As one of Lancaster's first science students, John Treble has gone full circle, returning to the university for a gratifying project and to celebrate at the 50th anniversary events.

John’s appreciation of the physics he learnt at Lancaster led him to return fifty years later to advise on how to improve the efficiency of its District Heating System – and he wears the University badge with pride.

In 1965 John Treble (Theoretical Physics, BA 1969, MSc 1970, Bowland) was one of Lancaster’s first science students.  There were just a few buildings at Bailrigg and the Physics and Chemistry Departments were housed in a converted Waring & Gillow warehouse in the centre of Lancaster.  There was no student university accommodation so John lived in out-of-season guest houses in Morecambe and Heysham – pioneering stuff!

On graduating, John’s first job was in the Scientific Civil Service and whilst there he developed an interest in environmental conservation – becoming a 1970s Eco-Warrior.  This must have been a product of his childhood interest in natural history – a career path that he was successfully deterred from by his parents saying 'there can only be one Peter Scott and there will be no money in it'.

John quickly discovered that the Civil Service was not for him and struck out as an entrepreneur founding a series of environmental businesses.  The first of these was Conservation Books, a mail order environmental book service. 

When UK paper mills were just starting to experiment with recycled printing and writing papers, John started ForestSaver to sell such products via mail order, wholesale to retailers, bespoke products for retail chains and charities, merchanting to printers and greetings card publishers. Bizarrely, the bridge from books to recycled paper was made via the humble envelope reuse label.  A tiny mention in the pages of The Times or Woman’s Own would generate orders for a million labels!
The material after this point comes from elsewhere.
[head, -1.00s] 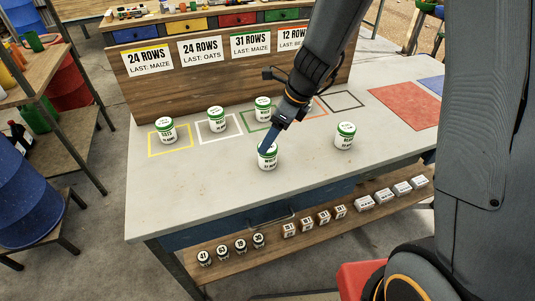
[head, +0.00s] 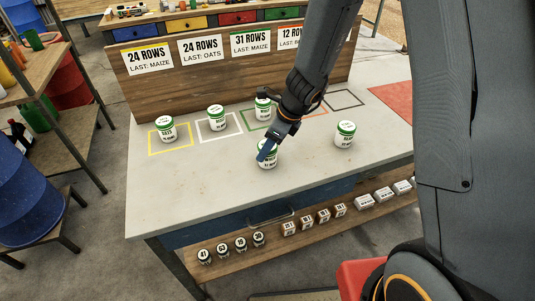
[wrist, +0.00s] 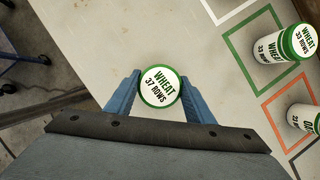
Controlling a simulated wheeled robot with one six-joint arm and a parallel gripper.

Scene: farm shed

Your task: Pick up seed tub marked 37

The success of these businesses led to John forming Conservation Communications to provide environmental marketing and consultancy services for paper mills and other companies.  The new company’s first project was to exclusively market Conservation, a watermarked business letterhead range, which John had developed with a paper mill.  When the mill was taken over by the second largest papermaker in the world, it was their most successful product range in Europe.

In 1992, John started The Green Consultancy (TGC) offering energy and sustainability consultancy to large organisations.  John is passionate about correctly applying physics to reducing energy consumption and carbon emissions and TGC applies a rigorous scientific Energy Efficiency Methodology to accurately determine where savings can be made by finding out what is not working efficiently, by how much and why.

John believes that, despite the obvious need to measure the energy efficiencies of systems and buildings, most energy consultancies make no attempt to do so.  He considers that, as a result, some universities' Carbon Management Plans would have to defy the laws of physics to achieve their objectives!

TGC’s clients include two thirds of UK universities – bringing John full circle back to Lancaster for his most gratifying work following an extremely enjoyable weekend attending the 50th Anniversary events.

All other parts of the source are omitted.